Monday, Nov. 24, 1952

Whitney, 1952

The big painting annual at Manhattan's Whitney Museum of American Art is one show the critics always study in hopes of spotting a new trend. At the 1952 show, on view last week, the trend spotters needed microscopes to find any changes.

All told, 154 artists from 24 states were represented, and most of them seemed to be doing just what they have been doing ever since the war: abstract paintings in all sizes, shapes and colors. The work bore such titles as Sleeper No. 2, Third Theme, 47, Vibration and Rapt at Rappaport's. The color patterns varied from shades of Tabasco red to jellyfish grey; some were done as geometrical designs, others as waving, leaflike forms, weird blotches of black & white, or blazing skyrockets of paint on canvas.

Nonetheless, some critics thought they saw a slight shifting of the currents in several of the Whitney's ten galleries. There, the work of more objective artists was on exhibit, and there seemed to be more of it than last year. Among the best: a compassionate scene of two old Bowery bums. Under the El, by Manhattan's Jack Levine; a primitive allegory, Fishers, Simon and Peter, by Manhattan's C. Murray Foster; a biting satire, Tension, by St. Louis' Siegfried Reinhardt, which showed a straining rooster, a bird hanging by its neck, a boy stretching a string, and a man twisting the boy's head.

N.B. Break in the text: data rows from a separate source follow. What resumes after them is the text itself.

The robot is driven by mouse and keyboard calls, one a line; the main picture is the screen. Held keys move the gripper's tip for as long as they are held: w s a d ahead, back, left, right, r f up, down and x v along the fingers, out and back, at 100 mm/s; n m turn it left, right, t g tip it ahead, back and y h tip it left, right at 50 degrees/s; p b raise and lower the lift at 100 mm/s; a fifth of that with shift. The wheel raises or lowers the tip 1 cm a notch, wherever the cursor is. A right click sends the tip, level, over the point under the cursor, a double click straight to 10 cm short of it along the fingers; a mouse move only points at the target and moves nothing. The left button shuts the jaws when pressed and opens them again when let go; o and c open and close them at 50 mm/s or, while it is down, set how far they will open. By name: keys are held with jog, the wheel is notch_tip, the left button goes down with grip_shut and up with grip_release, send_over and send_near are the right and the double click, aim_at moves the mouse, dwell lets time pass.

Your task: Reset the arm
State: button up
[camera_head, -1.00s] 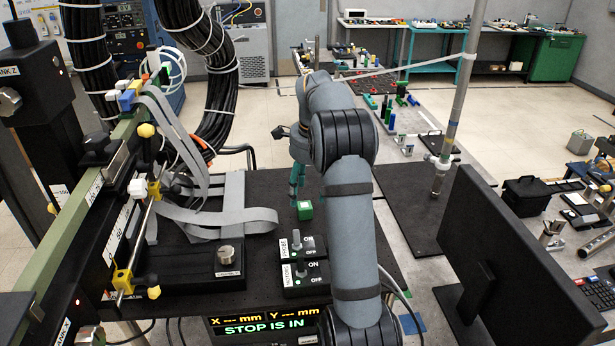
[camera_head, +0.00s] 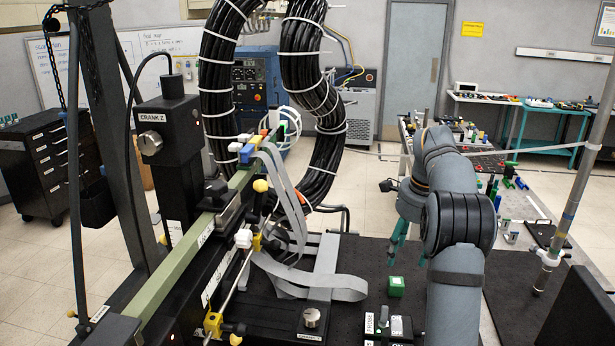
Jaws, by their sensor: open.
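My arm (camera_head: 455,220) reaches forward over the black table at the right of the view. My gripper (camera_head: 407,251), with teal fingers, is open and points down, partly hidden by my arm. Nothing shows between its fingers. A small green block (camera_head: 396,286) sits on the black table (camera_head: 372,258) below and in front of the fingers, apart from them.
A switch box (camera_head: 388,327) stands nearest my arm. A rail rig with a green beam (camera_head: 185,258) and grey ribbon cables (camera_head: 318,284) fills the left. Thick black cable bundles (camera_head: 322,95) hang behind. A metal pole (camera_head: 575,190) and a dark monitor (camera_head: 580,318) stand right.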

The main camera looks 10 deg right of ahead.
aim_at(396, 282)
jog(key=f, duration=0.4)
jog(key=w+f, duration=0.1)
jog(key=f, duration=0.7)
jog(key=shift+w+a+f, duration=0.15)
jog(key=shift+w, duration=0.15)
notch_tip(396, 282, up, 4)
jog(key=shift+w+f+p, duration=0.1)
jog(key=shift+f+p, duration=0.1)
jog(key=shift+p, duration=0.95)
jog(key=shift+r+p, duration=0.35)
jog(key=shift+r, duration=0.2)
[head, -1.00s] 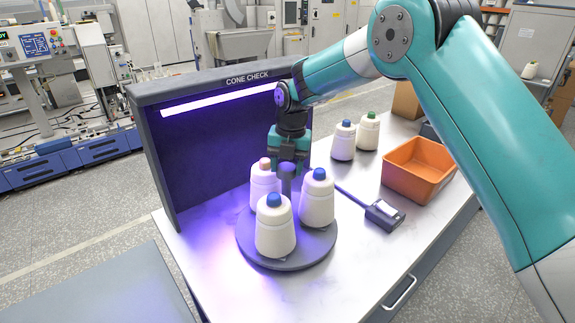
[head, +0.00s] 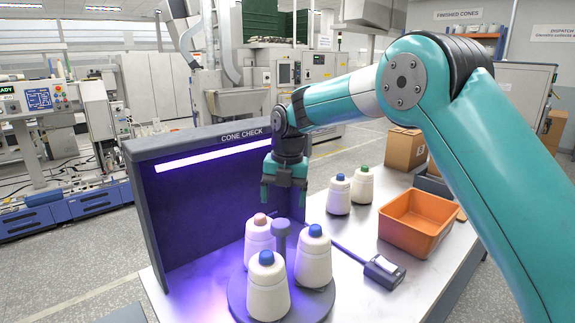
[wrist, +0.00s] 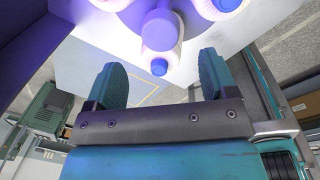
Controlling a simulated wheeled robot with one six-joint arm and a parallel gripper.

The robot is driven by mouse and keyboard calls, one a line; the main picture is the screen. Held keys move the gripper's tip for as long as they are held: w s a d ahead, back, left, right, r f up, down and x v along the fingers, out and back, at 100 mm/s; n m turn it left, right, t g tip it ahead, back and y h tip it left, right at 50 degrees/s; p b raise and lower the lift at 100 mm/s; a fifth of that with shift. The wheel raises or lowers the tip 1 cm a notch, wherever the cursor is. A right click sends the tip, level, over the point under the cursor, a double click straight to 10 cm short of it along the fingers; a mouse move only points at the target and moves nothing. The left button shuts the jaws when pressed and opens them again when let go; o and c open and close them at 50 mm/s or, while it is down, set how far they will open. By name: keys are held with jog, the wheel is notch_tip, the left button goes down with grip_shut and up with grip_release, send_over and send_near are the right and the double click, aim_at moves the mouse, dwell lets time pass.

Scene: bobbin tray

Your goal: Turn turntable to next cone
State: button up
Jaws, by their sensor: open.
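The grey turntable (head: 236,297) stands on the bench with three cream cones on it: a pink-tipped one (head: 258,240) at back left, a blue-tipped one (head: 267,293) in front and a blue-tipped one (head: 314,263) at right. Its central knob (head: 281,240) rises between them and also shows in the wrist view (wrist: 159,30). My gripper (head: 283,201) is open and empty, fingers pointing down, above and behind the knob and apart from it. In the wrist view, both fingers (wrist: 163,78) are spread with nothing between them. Cones hide part of the turntable.
The dark "CONE CHECK" booth (head: 205,205) with its lit tube stands behind and left of the turntable. On the bench are a blue-tipped cone (head: 339,197), a green-tipped cone (head: 363,187), an orange bin (head: 409,240) and a dark handheld device (head: 384,272) lying right of the turntable.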

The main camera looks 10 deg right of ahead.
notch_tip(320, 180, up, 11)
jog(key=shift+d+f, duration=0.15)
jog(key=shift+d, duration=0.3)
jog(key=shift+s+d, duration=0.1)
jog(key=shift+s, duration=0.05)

Director Hermon More, who helped put the show together, disagrees with the critics. He sees no strong hints of a swing toward more representational art. He culled some 1,500 paintings for the show, had to "lean over backwards to get more realistic painters." Most of those he found were already established artists; of the unknown good enough to exhibit for the first time, 40 out of 43 were abstractionists. Says More: "It's hard to find a young artist under 30 these days who paints in any style other than abstract."